En chemin vers une monnaie « complète »

En réalité, si « l’euro de réserve » est aujourd’hui donné pour mort, un « euro politique » est peut-être en gestation. Union monétaire sans union politique, le modèle institutionnel hybride de la zone euro avait attiré, à sa naissance, les sarcasmes de nombreux économistes, notamment outre-Atlantique. Il aura finalement fallu attendre 10 ans et une crise financière sans précédent pour démontrer l’incomplétude du modèle institutionnel créé. Or le plan de stabilisation adopté le 9 mai, en instituant de facto une solidarité financière entre États membres, a ouvert la voie vers un modèle de fédéralisme fiscal. Sans aller jusqu‘à une intégration « à l’américaine », la brèche ainsi ouverte va contraindre les États de la zone euro à abandonner une partie de leur souveraineté budgétaire.

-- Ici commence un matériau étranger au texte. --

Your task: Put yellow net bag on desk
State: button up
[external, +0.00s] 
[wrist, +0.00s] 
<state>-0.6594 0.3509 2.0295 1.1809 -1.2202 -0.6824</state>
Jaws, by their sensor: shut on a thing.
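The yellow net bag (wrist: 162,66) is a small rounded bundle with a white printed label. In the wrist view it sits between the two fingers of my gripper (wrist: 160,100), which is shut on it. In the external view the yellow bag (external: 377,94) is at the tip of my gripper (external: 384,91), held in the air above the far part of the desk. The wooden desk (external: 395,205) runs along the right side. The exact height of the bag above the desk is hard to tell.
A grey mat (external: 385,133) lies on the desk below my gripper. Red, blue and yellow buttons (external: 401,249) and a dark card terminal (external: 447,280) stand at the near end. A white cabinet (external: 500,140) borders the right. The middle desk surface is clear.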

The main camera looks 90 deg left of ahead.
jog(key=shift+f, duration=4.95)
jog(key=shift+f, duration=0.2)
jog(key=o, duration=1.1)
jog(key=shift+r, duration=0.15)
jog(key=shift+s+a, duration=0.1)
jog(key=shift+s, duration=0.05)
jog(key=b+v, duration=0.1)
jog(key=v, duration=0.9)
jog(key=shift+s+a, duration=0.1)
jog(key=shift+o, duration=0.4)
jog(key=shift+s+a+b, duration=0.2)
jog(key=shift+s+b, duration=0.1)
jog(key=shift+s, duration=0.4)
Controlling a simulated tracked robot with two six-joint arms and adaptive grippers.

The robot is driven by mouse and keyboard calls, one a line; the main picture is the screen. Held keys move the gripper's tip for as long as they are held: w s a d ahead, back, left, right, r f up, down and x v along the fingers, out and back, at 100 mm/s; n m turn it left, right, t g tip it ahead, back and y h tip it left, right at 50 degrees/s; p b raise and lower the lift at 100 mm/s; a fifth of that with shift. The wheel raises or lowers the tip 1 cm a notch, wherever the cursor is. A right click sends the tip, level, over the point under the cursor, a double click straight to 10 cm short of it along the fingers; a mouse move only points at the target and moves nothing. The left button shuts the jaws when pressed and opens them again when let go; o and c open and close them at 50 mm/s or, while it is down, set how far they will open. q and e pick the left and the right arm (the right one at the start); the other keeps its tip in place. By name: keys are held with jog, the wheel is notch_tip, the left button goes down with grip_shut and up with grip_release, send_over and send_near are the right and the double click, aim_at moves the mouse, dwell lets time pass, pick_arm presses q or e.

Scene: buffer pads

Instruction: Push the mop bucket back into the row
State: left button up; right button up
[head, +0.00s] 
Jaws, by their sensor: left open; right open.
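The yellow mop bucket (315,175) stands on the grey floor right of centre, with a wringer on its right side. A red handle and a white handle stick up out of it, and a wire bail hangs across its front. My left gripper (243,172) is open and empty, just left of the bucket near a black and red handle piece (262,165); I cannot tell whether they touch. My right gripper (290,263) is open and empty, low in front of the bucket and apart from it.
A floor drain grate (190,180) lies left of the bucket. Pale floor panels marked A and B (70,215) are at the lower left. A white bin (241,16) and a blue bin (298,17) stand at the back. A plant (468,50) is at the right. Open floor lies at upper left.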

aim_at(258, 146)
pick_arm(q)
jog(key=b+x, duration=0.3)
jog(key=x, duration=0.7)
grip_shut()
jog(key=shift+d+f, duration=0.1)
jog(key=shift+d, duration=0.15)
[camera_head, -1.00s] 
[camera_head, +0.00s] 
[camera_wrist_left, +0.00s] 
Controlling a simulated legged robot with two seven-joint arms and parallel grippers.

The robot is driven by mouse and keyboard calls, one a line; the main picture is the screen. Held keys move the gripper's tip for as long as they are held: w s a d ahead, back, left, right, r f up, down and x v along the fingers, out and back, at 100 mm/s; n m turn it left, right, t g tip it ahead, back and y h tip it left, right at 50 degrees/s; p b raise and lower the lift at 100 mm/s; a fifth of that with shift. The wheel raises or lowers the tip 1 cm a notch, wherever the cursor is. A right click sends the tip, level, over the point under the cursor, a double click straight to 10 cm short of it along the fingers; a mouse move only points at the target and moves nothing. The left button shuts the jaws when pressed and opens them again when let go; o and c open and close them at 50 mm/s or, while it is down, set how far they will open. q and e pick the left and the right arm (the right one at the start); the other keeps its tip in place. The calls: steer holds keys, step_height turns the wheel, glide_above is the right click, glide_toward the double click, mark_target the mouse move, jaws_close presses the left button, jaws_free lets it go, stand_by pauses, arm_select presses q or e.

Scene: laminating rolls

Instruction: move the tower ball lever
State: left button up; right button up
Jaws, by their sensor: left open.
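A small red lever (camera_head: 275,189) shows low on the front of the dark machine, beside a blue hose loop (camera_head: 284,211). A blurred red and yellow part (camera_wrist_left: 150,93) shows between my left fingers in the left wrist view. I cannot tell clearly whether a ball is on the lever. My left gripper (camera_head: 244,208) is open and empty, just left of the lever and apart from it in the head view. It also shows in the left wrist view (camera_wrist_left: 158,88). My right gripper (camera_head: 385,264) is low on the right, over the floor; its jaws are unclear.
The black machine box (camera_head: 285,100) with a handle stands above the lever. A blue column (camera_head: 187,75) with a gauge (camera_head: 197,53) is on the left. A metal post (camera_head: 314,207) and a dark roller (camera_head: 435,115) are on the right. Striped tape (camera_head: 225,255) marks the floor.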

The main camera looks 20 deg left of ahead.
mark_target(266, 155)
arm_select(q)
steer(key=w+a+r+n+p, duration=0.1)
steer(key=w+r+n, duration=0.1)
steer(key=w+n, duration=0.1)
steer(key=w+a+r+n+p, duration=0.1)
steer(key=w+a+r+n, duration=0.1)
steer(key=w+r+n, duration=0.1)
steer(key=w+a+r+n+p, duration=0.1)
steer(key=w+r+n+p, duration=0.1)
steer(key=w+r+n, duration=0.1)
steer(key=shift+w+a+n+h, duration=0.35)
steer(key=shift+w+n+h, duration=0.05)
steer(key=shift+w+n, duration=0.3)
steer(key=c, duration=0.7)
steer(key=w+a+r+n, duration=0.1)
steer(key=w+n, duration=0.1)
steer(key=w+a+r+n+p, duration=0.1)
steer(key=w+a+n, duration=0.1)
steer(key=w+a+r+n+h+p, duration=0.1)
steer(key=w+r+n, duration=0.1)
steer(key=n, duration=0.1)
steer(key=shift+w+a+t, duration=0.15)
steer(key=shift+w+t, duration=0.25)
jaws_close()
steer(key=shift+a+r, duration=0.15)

La preuve est désormais faite que seule la mise en œuvre d’une gouvernance européenne permettrait à l’avenir d’améliorer la surveillance multilatérale des États et de lutter contre les chocs asymétriques.

En définitive, l’euro n’est pas mort, loin s’en faut ! A 1,23$ il reste même encore légèrement surévalué selon la plupart des modèles économétriques (la parité d’équilibre de l’euro est voisine de 1,20$). Et ce n’est pas le moindre des paradoxes, plus les marchés seront sceptiques, plus la baisse de l’euro sera marquée et plus les chances de réussite des plans de rigueur seront élevées. La balle est dans le camp des gouvernements et de la BCE. Mais il ne faut pas s’y tromper, le chemin sera long et douloureux. En attendant, les investisseurs seraient bien avisés de se prémunir contre le risque d’une baisse marquée de la devise européenne.